■ **WRITTEN EXERCISE**
Report each line of the data that includes the word "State".

■ **RECORDS**

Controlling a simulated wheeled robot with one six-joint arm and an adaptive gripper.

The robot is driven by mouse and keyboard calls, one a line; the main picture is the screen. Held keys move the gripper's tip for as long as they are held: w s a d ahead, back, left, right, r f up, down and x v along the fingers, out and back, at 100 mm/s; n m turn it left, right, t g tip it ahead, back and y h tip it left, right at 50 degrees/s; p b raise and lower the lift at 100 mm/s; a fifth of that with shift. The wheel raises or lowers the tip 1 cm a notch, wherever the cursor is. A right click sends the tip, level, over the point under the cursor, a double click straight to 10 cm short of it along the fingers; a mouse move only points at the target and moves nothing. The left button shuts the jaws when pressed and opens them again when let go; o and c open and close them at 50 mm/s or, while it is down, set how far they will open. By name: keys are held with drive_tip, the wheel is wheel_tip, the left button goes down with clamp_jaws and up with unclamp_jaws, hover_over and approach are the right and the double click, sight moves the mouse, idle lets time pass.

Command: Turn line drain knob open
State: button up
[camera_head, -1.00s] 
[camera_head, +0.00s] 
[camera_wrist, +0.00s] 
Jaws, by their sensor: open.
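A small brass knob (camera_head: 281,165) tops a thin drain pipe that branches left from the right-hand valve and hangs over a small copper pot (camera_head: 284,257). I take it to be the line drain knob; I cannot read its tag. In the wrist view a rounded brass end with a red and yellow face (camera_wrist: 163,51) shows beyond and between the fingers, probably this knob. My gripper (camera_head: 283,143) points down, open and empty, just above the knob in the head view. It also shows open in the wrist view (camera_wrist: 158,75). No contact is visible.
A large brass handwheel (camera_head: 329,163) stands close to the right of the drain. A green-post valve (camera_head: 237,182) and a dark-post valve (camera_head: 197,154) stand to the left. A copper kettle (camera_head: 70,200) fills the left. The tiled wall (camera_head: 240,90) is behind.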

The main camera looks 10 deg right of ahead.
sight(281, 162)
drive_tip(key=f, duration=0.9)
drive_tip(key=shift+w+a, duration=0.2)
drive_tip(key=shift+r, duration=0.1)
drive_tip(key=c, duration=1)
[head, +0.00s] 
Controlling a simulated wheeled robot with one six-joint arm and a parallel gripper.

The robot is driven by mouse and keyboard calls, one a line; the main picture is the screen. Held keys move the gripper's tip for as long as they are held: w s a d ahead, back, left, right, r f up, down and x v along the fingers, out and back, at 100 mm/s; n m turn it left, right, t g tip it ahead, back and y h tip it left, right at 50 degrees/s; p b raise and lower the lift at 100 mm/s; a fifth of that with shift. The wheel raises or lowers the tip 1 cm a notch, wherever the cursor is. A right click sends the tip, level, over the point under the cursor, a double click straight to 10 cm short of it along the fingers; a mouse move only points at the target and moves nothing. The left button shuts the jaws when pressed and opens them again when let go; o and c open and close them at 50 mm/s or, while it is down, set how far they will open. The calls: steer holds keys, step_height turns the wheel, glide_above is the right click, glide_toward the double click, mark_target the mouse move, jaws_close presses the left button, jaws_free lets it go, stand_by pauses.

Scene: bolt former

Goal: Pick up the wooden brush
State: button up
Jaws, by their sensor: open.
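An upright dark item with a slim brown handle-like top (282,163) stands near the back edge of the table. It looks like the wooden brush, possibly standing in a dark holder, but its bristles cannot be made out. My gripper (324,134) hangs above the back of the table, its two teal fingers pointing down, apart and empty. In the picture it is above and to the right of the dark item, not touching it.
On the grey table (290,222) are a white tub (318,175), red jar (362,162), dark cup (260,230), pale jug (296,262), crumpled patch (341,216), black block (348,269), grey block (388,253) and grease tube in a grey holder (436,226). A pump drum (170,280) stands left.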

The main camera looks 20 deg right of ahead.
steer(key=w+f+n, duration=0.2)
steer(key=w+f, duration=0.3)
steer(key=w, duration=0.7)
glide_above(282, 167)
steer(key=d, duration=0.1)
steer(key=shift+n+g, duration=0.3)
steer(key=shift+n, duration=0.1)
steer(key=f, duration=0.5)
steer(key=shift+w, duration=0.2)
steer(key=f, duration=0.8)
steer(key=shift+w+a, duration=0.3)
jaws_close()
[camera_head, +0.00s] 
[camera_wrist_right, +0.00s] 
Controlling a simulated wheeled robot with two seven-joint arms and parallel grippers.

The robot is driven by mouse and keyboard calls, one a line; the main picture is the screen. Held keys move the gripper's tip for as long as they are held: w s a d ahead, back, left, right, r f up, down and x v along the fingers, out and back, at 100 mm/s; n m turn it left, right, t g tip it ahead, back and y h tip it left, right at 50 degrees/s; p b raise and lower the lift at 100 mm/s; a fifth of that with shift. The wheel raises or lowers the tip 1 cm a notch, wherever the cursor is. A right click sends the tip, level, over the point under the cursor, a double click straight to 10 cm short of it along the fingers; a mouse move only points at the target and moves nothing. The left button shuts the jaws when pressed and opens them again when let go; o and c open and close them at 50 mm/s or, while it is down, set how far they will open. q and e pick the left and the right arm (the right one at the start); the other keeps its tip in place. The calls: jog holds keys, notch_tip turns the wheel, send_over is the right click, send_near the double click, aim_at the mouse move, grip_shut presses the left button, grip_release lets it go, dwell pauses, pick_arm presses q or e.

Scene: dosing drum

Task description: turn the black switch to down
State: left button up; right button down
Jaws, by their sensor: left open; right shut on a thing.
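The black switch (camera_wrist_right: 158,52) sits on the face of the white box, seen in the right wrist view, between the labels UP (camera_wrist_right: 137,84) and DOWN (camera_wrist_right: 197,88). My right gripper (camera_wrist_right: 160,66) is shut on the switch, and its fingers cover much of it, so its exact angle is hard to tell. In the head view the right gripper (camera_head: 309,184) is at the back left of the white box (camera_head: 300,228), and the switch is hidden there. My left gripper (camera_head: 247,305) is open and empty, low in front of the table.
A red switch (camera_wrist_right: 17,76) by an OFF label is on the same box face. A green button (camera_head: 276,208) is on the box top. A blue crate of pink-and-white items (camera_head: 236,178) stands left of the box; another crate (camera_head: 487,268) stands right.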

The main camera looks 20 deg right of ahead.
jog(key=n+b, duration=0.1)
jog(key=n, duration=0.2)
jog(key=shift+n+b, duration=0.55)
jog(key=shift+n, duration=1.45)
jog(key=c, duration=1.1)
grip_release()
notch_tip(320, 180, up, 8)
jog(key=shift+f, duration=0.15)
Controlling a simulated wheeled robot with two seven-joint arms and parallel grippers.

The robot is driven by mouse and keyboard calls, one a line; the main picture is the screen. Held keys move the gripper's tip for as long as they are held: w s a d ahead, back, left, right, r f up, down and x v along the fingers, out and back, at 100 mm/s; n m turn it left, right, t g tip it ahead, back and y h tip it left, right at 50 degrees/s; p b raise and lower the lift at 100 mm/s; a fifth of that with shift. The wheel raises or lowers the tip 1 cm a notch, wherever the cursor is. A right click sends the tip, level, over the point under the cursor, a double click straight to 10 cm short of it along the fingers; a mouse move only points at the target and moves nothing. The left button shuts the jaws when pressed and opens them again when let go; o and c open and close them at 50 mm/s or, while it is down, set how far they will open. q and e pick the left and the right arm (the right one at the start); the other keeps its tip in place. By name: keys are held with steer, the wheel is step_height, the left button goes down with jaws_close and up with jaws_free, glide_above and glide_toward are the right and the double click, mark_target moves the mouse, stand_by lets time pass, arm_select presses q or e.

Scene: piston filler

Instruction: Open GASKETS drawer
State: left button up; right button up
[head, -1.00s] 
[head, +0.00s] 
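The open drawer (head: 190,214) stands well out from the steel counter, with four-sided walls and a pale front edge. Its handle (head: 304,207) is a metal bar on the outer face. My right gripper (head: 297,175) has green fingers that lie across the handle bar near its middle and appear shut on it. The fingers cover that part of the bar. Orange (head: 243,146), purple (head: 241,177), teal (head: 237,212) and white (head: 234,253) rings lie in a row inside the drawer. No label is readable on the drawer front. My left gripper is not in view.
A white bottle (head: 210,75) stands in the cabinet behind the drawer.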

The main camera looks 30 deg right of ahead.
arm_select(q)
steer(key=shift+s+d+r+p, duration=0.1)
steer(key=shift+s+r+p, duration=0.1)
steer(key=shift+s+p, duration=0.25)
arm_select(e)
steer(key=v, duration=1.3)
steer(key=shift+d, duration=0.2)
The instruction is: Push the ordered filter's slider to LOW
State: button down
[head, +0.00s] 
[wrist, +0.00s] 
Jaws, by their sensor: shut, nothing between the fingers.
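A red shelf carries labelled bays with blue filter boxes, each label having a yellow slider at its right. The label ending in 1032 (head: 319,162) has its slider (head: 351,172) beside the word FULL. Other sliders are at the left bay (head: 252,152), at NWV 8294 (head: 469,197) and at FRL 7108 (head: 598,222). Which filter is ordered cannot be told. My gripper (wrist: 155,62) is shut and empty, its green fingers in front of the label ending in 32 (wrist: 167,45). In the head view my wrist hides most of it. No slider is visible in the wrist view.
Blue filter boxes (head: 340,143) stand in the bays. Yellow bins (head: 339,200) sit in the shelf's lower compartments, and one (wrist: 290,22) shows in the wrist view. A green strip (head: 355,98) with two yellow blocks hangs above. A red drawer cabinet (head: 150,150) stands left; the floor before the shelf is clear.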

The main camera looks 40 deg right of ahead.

■ **EXERCISE OUTPUT**
State: button up
State: button up
State: left button up; right button down
State: left button up; right button up
State: button down

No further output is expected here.